*EXERCISE AIM:*
Below are entries. Give back exactly the lines from the one containing "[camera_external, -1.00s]" through the one containing "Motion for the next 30", inclusive, without the pictures.

*PROVIDED ENTRIES:*
※ ※ ※

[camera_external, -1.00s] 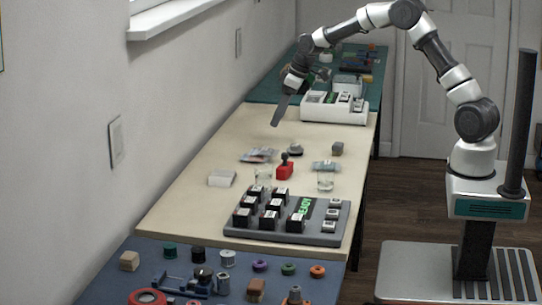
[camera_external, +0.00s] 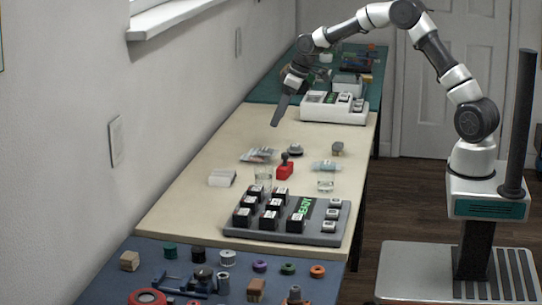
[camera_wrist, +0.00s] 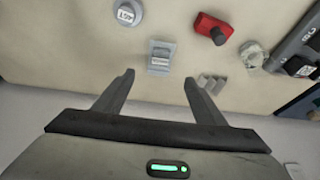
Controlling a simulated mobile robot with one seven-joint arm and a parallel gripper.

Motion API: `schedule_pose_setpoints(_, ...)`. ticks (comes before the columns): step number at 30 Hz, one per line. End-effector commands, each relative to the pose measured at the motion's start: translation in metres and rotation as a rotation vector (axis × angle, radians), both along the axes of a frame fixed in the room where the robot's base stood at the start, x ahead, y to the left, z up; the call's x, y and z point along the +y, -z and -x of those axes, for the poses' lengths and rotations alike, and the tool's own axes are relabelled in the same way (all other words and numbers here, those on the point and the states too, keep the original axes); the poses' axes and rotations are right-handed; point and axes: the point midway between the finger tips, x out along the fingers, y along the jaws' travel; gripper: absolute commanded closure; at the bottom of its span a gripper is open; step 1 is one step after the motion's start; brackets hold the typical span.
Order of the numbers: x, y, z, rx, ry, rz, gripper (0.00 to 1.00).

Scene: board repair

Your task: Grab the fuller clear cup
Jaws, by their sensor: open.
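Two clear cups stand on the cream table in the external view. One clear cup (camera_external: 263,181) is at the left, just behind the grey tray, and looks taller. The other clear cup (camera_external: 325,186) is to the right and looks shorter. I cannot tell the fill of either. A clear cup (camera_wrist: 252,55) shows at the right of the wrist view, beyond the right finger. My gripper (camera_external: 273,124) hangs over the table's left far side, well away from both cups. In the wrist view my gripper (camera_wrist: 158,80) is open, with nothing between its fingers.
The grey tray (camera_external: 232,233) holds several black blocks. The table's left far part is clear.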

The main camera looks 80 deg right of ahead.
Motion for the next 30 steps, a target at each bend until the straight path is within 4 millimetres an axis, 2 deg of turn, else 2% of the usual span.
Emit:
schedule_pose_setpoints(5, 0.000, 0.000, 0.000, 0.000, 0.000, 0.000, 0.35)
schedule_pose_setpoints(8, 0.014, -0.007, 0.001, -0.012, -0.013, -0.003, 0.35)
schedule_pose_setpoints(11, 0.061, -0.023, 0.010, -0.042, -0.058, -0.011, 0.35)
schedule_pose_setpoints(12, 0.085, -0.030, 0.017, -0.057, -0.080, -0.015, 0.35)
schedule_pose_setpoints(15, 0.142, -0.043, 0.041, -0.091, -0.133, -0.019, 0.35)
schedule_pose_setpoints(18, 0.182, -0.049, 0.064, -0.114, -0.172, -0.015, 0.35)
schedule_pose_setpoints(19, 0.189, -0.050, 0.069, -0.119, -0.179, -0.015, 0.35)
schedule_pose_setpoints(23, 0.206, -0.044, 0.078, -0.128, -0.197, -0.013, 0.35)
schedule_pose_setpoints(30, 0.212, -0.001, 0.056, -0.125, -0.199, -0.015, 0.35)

※ ※ ※

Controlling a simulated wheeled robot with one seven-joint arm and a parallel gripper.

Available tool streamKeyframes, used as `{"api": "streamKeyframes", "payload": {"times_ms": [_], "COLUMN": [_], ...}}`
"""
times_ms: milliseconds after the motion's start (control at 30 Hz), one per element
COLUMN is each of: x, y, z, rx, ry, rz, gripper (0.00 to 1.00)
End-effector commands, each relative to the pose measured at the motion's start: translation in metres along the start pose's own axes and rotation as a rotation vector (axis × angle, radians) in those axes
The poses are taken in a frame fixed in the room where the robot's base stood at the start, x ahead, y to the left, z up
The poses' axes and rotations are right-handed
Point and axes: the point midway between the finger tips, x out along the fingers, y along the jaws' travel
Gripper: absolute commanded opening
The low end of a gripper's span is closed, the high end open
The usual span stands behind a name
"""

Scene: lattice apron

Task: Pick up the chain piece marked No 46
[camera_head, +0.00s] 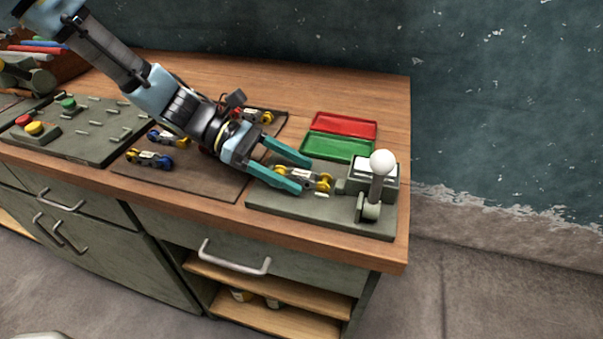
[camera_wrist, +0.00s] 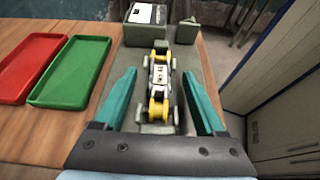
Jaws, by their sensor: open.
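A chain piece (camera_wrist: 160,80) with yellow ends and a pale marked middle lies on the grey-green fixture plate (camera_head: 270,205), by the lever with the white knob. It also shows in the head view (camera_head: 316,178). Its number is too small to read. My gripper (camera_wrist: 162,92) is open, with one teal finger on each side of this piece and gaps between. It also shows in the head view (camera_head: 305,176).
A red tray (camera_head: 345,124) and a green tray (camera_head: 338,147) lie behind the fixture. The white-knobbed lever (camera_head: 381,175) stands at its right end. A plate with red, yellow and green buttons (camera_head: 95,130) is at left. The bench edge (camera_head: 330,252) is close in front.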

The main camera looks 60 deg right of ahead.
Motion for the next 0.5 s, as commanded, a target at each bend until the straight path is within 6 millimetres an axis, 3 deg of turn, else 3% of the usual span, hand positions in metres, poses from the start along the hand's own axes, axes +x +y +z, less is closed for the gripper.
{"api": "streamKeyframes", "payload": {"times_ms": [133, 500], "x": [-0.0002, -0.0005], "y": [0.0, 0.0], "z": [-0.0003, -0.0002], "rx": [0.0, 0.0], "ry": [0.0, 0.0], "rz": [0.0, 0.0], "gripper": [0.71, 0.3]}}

※ ※ ※

*RESULT OF THIS EXERCISE:*
[camera_external, -1.00s] 
[camera_external, +0.00s] 
[camera_wrist, +0.00s] 
Controlling a simulated mobile robot with one seven-joint arm and a parallel gripper.

Motion API: `schedule_pose_setpoints(_, ...)`. ticks (comes before the columns): step number at 30 Hz, one per line. End-effector commands, each relative to the pose measured at the motion's start: translation in metres and rotation as a rotation vector (axis × angle, radians), both along the axes of a frame fixed in the room where the robot's base stood at the start, x ahead, y to the left, z up; the call's x, y and z point along the +y, -z and -x of those axes, for the poses' lengths and rotations alike, and the tool's own axes are relabelled in the same way (all other words and numbers here, those on the point and the states too, keep the original axes); the poses' axes and rotations are right-handed; point and axes: the point midway between the finger tips, x out along the fingers, y along the jaws' travel; gripper: absolute commanded closure; at the bottom of its span a gripper is open; step 1 is one step after the motion's start; brackets hold the typical span.
Order of the numbers: x, y, z, rx, ry, rz, gripper (0.00 to 1.00).

Scene: board repair

Your task: Grab the fuller clear cup
Jaws, by their sensor: open.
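Two clear cups stand on the cream table in the external view. One clear cup (camera_external: 263,181) is at the left, just behind the grey tray, and looks taller. The other clear cup (camera_external: 325,186) is to the right and looks shorter. I cannot tell the fill of either. A clear cup (camera_wrist: 252,55) shows at the right of the wrist view, beyond the right finger. My gripper (camera_external: 273,124) hangs over the table's left far side, well away from both cups. In the wrist view my gripper (camera_wrist: 158,80) is open, with nothing between its fingers.
The grey tray (camera_external: 232,233) holds several black blocks. The table's left far part is clear.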

The main camera looks 80 deg right of ahead.
Motion for the next 30 steps, a target at each bend until the straight path is within 4 millimetres an axis, 2 deg of turn, else 2% of the usual span.

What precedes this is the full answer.